Collect from the data below each line with "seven".

————

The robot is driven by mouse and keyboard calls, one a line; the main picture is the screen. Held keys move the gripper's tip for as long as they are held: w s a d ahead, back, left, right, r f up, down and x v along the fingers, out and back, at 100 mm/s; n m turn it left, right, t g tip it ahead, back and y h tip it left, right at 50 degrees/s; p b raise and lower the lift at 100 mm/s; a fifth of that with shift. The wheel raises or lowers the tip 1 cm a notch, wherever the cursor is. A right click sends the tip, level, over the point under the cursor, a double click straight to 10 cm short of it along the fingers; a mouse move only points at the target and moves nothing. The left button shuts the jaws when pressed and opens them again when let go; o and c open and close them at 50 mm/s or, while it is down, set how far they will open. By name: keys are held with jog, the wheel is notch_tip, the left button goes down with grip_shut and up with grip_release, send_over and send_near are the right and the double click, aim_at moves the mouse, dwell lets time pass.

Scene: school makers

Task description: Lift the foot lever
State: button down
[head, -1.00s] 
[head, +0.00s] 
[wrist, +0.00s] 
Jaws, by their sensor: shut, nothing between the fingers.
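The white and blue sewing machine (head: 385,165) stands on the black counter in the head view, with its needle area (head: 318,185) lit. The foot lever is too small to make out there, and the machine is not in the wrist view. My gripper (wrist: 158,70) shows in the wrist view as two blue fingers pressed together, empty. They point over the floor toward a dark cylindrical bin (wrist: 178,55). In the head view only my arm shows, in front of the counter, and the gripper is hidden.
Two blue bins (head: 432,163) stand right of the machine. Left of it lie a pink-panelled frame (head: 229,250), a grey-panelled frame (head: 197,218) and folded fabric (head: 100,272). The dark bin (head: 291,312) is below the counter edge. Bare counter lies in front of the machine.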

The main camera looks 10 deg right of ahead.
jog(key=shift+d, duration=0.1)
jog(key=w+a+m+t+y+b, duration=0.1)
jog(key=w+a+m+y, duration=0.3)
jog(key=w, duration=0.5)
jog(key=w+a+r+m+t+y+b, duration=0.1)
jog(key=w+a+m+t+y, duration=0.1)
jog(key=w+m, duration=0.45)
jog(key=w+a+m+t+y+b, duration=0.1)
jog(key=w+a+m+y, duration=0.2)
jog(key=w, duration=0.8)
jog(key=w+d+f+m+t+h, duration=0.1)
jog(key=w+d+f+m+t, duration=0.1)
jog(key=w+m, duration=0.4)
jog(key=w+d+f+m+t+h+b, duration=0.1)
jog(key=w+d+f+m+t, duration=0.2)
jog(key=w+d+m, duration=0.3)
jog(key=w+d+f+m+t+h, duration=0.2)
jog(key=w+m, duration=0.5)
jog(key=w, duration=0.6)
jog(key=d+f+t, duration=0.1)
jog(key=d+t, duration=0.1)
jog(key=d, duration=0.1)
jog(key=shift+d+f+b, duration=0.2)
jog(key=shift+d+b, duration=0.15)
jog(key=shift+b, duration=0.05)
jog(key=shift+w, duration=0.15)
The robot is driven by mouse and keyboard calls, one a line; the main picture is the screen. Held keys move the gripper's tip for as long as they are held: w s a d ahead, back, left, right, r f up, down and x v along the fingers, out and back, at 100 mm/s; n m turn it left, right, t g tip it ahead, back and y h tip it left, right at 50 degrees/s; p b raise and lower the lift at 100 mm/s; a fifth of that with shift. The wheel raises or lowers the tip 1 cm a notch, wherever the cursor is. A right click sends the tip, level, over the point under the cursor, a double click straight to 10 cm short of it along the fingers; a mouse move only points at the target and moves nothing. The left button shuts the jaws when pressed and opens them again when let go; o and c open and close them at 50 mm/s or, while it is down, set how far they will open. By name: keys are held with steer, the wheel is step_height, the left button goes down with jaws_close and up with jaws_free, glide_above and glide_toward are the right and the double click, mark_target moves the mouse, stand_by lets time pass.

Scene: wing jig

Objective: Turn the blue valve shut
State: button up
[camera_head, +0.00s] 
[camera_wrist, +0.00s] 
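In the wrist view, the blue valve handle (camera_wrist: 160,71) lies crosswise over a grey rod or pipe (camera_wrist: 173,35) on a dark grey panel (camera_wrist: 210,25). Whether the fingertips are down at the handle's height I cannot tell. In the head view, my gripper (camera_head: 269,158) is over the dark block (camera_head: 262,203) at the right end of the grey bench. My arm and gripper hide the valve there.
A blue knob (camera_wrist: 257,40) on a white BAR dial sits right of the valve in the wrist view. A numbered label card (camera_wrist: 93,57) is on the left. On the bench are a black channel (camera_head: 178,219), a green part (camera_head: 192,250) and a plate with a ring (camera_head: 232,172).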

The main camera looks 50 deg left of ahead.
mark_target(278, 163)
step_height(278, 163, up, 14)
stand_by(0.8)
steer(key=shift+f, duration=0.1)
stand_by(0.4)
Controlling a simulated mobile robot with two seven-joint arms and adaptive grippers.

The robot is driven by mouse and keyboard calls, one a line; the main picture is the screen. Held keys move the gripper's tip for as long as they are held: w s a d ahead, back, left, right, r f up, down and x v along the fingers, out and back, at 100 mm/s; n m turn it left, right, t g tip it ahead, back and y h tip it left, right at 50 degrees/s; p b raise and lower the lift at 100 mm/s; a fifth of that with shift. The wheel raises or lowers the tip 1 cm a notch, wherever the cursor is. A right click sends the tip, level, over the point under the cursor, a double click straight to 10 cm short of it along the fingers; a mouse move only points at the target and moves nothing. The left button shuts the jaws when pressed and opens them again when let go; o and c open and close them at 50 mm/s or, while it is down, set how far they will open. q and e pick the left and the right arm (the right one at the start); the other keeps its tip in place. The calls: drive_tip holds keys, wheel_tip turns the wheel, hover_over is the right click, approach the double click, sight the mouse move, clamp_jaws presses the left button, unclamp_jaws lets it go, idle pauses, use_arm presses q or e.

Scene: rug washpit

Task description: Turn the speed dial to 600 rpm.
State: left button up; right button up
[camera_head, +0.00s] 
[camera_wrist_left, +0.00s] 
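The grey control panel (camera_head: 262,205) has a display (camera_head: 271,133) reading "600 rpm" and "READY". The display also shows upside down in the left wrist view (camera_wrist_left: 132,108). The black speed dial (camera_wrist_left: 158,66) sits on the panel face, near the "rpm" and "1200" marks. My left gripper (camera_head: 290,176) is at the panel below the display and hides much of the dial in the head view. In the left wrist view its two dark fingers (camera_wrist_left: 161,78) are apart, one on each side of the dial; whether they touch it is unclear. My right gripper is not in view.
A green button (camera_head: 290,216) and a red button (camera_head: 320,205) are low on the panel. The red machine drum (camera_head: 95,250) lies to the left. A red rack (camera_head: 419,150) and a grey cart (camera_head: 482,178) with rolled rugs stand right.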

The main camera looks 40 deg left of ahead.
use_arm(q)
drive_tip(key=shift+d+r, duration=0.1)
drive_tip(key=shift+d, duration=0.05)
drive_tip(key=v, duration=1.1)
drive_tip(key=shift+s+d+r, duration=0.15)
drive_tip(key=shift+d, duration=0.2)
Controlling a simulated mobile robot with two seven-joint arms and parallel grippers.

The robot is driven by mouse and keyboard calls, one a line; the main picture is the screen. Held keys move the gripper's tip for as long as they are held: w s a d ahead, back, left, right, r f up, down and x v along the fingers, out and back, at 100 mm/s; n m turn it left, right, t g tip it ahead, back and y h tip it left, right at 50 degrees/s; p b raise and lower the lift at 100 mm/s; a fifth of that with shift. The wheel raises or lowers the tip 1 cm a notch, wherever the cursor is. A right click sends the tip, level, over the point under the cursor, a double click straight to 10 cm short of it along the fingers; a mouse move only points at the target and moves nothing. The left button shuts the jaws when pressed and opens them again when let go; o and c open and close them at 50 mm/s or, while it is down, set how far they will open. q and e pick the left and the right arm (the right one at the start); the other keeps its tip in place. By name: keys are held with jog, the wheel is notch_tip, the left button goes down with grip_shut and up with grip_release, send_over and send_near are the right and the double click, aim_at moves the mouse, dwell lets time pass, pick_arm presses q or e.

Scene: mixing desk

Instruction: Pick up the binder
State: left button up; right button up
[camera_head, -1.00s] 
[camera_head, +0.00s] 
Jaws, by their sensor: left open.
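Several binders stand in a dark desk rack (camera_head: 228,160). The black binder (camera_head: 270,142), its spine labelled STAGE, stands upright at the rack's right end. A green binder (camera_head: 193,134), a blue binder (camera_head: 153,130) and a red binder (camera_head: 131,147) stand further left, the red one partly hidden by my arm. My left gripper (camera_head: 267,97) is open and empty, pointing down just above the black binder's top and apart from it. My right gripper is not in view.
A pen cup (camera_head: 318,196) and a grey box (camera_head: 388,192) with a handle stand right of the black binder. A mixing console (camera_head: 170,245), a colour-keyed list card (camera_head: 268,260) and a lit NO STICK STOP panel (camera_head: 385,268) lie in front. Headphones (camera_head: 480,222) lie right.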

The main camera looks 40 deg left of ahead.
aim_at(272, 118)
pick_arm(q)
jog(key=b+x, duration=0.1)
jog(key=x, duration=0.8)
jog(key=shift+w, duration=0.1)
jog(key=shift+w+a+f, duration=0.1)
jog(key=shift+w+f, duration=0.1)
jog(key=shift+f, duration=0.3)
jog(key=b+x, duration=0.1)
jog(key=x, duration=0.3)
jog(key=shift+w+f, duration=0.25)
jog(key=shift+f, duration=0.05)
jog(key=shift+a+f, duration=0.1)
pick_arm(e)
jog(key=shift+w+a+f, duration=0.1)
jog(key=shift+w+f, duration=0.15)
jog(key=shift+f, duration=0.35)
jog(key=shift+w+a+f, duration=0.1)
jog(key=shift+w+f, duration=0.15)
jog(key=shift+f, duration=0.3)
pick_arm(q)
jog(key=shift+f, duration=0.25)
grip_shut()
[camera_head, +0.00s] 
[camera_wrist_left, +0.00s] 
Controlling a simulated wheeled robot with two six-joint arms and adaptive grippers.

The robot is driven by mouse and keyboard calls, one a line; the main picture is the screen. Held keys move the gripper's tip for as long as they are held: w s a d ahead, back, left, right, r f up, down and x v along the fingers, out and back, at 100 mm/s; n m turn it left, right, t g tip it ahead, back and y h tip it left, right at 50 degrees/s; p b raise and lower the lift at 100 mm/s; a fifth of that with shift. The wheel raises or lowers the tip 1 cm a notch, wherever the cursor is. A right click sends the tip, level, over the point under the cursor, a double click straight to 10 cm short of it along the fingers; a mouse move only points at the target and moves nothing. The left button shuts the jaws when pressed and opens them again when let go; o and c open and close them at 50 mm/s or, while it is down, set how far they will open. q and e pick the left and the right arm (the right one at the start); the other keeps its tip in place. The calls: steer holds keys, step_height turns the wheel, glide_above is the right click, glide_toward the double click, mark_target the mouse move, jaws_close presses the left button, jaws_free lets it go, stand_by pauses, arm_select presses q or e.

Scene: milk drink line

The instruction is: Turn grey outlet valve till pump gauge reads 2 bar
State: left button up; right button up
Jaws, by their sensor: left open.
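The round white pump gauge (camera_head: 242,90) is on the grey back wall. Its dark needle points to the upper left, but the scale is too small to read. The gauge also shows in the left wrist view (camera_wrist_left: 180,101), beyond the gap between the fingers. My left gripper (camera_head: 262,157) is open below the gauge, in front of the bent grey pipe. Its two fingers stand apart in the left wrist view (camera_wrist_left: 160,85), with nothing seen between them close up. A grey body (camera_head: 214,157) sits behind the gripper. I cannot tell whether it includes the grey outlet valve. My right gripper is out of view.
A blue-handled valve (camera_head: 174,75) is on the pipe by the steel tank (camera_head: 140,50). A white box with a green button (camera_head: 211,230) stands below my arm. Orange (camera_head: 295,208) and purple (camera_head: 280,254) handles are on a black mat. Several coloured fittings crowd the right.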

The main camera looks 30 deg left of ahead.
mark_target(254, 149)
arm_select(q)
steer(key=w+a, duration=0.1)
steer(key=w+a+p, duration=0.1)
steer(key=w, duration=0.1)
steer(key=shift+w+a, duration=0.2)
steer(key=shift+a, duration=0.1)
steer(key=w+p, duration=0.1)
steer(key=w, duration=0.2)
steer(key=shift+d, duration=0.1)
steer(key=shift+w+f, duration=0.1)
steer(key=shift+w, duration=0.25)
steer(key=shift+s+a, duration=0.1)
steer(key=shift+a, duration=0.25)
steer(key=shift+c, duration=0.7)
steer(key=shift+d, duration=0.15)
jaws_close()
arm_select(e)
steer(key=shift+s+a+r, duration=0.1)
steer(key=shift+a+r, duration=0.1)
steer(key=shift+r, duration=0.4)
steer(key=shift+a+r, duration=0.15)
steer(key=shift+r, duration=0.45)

————

**RESPONSE FOR THIS EXERCISE:**
Controlling a simulated mobile robot with two seven-joint arms and adaptive grippers.
Controlling a simulated mobile robot with two seven-joint arms and parallel grippers.

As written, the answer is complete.